Do this = Output the data exactly, with every line intact.

Information provided =
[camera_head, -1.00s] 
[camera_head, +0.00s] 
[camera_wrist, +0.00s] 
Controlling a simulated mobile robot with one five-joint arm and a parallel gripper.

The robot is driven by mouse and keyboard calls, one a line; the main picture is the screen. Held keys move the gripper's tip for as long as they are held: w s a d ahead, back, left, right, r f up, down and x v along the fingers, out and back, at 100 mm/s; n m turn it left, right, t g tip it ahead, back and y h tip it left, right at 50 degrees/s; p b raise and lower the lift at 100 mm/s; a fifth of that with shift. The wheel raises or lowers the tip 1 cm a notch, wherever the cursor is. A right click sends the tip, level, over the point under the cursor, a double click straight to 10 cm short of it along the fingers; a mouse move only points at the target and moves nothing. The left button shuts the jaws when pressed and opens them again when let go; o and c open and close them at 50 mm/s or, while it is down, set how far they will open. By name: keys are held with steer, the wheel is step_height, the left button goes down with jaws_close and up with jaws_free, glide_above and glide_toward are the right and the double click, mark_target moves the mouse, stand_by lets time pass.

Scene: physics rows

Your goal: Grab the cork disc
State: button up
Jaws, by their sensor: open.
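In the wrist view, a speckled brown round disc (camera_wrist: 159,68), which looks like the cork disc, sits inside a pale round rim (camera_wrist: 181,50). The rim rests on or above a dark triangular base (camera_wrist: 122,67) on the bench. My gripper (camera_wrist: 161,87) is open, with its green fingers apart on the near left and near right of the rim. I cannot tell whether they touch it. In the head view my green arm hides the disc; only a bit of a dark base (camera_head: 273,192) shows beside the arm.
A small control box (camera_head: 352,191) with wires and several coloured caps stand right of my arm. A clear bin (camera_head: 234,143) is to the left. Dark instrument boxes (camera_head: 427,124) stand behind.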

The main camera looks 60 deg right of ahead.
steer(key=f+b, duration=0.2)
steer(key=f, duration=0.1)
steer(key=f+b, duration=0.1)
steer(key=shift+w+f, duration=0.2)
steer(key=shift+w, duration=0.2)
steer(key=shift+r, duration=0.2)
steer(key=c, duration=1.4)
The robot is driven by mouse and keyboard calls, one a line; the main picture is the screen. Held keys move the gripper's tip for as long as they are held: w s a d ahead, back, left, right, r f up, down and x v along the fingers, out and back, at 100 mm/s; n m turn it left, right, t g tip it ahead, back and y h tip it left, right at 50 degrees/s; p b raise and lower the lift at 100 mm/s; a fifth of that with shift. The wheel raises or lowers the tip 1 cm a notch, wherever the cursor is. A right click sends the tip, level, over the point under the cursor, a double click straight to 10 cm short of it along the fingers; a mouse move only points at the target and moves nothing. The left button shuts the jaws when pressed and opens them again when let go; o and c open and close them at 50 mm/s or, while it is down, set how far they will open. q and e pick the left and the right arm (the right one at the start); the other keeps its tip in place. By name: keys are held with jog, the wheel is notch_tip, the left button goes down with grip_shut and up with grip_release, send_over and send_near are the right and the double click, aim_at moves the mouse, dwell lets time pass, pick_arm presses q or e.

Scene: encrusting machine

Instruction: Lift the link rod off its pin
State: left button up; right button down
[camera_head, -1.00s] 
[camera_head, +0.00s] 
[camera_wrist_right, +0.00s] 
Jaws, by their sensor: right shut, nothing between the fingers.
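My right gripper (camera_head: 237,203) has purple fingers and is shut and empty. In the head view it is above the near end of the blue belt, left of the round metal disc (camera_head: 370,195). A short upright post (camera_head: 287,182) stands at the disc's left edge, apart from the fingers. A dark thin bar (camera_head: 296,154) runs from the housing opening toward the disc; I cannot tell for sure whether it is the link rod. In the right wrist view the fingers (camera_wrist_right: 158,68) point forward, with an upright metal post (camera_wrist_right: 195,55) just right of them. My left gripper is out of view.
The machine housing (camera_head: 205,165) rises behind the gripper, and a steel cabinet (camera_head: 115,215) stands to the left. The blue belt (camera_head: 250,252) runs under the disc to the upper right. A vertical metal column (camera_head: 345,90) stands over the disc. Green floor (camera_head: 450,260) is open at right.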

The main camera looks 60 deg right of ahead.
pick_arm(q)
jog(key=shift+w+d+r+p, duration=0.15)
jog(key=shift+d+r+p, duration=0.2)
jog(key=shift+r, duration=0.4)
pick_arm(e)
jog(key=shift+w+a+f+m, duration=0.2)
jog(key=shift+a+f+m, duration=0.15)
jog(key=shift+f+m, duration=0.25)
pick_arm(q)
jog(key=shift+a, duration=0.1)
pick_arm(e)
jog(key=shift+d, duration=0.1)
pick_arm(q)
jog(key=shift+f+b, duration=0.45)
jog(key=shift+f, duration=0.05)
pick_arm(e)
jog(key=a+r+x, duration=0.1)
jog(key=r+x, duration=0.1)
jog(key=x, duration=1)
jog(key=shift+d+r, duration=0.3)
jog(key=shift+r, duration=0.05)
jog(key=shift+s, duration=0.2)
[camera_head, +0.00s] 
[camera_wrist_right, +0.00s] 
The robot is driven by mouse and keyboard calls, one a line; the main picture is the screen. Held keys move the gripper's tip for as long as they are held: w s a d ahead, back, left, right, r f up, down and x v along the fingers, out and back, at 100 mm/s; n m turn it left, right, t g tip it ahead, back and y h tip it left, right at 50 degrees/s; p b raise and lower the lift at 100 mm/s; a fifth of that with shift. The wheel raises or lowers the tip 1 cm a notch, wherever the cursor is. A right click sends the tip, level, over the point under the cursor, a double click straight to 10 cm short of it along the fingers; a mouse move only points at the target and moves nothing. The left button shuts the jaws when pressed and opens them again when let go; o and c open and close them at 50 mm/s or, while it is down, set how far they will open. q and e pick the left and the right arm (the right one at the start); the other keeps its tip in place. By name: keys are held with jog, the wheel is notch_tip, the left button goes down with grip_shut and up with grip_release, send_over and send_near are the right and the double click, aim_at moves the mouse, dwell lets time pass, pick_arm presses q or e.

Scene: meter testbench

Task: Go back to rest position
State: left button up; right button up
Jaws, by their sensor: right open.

Full output =
[camera_head, -1.00s] 
[camera_head, +0.00s] 
[camera_wrist, +0.00s] 
Controlling a simulated mobile robot with one five-joint arm and a parallel gripper.

The robot is driven by mouse and keyboard calls, one a line; the main picture is the screen. Held keys move the gripper's tip for as long as they are held: w s a d ahead, back, left, right, r f up, down and x v along the fingers, out and back, at 100 mm/s; n m turn it left, right, t g tip it ahead, back and y h tip it left, right at 50 degrees/s; p b raise and lower the lift at 100 mm/s; a fifth of that with shift. The wheel raises or lowers the tip 1 cm a notch, wherever the cursor is. A right click sends the tip, level, over the point under the cursor, a double click straight to 10 cm short of it along the fingers; a mouse move only points at the target and moves nothing. The left button shuts the jaws when pressed and opens them again when let go; o and c open and close them at 50 mm/s or, while it is down, set how far they will open. By name: keys are held with steer, the wheel is step_height, the left button goes down with jaws_close and up with jaws_free, glide_above and glide_toward are the right and the double click, mark_target moves the mouse, stand_by lets time pass.

Scene: physics rows

Your goal: Grab the cork disc
State: button up
Jaws, by their sensor: open.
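In the wrist view, a speckled brown round disc (camera_wrist: 159,68), which looks like the cork disc, sits inside a pale round rim (camera_wrist: 181,50). The rim rests on or above a dark triangular base (camera_wrist: 122,67) on the bench. My gripper (camera_wrist: 161,87) is open, with its green fingers apart on the near left and near right of the rim. I cannot tell whether they touch it. In the head view my green arm hides the disc; only a bit of a dark base (camera_head: 273,192) shows beside the arm.
A small control box (camera_head: 352,191) with wires and several coloured caps stand right of my arm. A clear bin (camera_head: 234,143) is to the left. Dark instrument boxes (camera_head: 427,124) stand behind.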

The main camera looks 60 deg right of ahead.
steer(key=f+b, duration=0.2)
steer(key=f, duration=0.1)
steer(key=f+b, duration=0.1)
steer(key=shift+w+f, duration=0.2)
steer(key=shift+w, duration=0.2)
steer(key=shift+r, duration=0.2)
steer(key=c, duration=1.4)
The robot is driven by mouse and keyboard calls, one a line; the main picture is the screen. Held keys move the gripper's tip for as long as they are held: w s a d ahead, back, left, right, r f up, down and x v along the fingers, out and back, at 100 mm/s; n m turn it left, right, t g tip it ahead, back and y h tip it left, right at 50 degrees/s; p b raise and lower the lift at 100 mm/s; a fifth of that with shift. The wheel raises or lowers the tip 1 cm a notch, wherever the cursor is. A right click sends the tip, level, over the point under the cursor, a double click straight to 10 cm short of it along the fingers; a mouse move only points at the target and moves nothing. The left button shuts the jaws when pressed and opens them again when let go; o and c open and close them at 50 mm/s or, while it is down, set how far they will open. q and e pick the left and the right arm (the right one at the start); the other keeps its tip in place. By name: keys are held with jog, the wheel is notch_tip, the left button goes down with grip_shut and up with grip_release, send_over and send_near are the right and the double click, aim_at moves the mouse, dwell lets time pass, pick_arm presses q or e.

Scene: encrusting machine

Instruction: Lift the link rod off its pin
State: left button up; right button down
[camera_head, -1.00s] 
[camera_head, +0.00s] 
[camera_wrist_right, +0.00s] 
Jaws, by their sensor: right shut, nothing between the fingers.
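My right gripper (camera_head: 237,203) has purple fingers and is shut and empty. In the head view it is above the near end of the blue belt, left of the round metal disc (camera_head: 370,195). A short upright post (camera_head: 287,182) stands at the disc's left edge, apart from the fingers. A dark thin bar (camera_head: 296,154) runs from the housing opening toward the disc; I cannot tell for sure whether it is the link rod. In the right wrist view the fingers (camera_wrist_right: 158,68) point forward, with an upright metal post (camera_wrist_right: 195,55) just right of them. My left gripper is out of view.
The machine housing (camera_head: 205,165) rises behind the gripper, and a steel cabinet (camera_head: 115,215) stands to the left. The blue belt (camera_head: 250,252) runs under the disc to the upper right. A vertical metal column (camera_head: 345,90) stands over the disc. Green floor (camera_head: 450,260) is open at right.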

The main camera looks 60 deg right of ahead.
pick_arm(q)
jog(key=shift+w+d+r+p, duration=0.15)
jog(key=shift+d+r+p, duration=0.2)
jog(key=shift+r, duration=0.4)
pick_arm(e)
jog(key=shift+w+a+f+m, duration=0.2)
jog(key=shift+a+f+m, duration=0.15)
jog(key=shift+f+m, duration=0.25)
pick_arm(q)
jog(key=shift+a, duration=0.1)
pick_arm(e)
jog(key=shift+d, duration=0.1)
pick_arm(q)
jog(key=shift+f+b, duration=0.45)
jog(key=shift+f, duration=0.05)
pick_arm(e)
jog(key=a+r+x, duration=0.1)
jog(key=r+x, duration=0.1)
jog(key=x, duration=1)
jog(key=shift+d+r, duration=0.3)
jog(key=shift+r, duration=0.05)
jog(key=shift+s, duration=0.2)
[camera_head, +0.00s] 
[camera_wrist_right, +0.00s] 
The robot is driven by mouse and keyboard calls, one a line; the main picture is the screen. Held keys move the gripper's tip for as long as they are held: w s a d ahead, back, left, right, r f up, down and x v along the fingers, out and back, at 100 mm/s; n m turn it left, right, t g tip it ahead, back and y h tip it left, right at 50 degrees/s; p b raise and lower the lift at 100 mm/s; a fifth of that with shift. The wheel raises or lowers the tip 1 cm a notch, wherever the cursor is. A right click sends the tip, level, over the point under the cursor, a double click straight to 10 cm short of it along the fingers; a mouse move only points at the target and moves nothing. The left button shuts the jaws when pressed and opens them again when let go; o and c open and close them at 50 mm/s or, while it is down, set how far they will open. q and e pick the left and the right arm (the right one at the start); the other keeps its tip in place. By name: keys are held with jog, the wheel is notch_tip, the left button goes down with grip_shut and up with grip_release, send_over and send_near are the right and the double click, aim_at moves the mouse, dwell lets time pass, pick_arm presses q or e.

Scene: meter testbench

Task: Go back to rest position
State: left button up; right button up
Jaws, by their sensor: right open.

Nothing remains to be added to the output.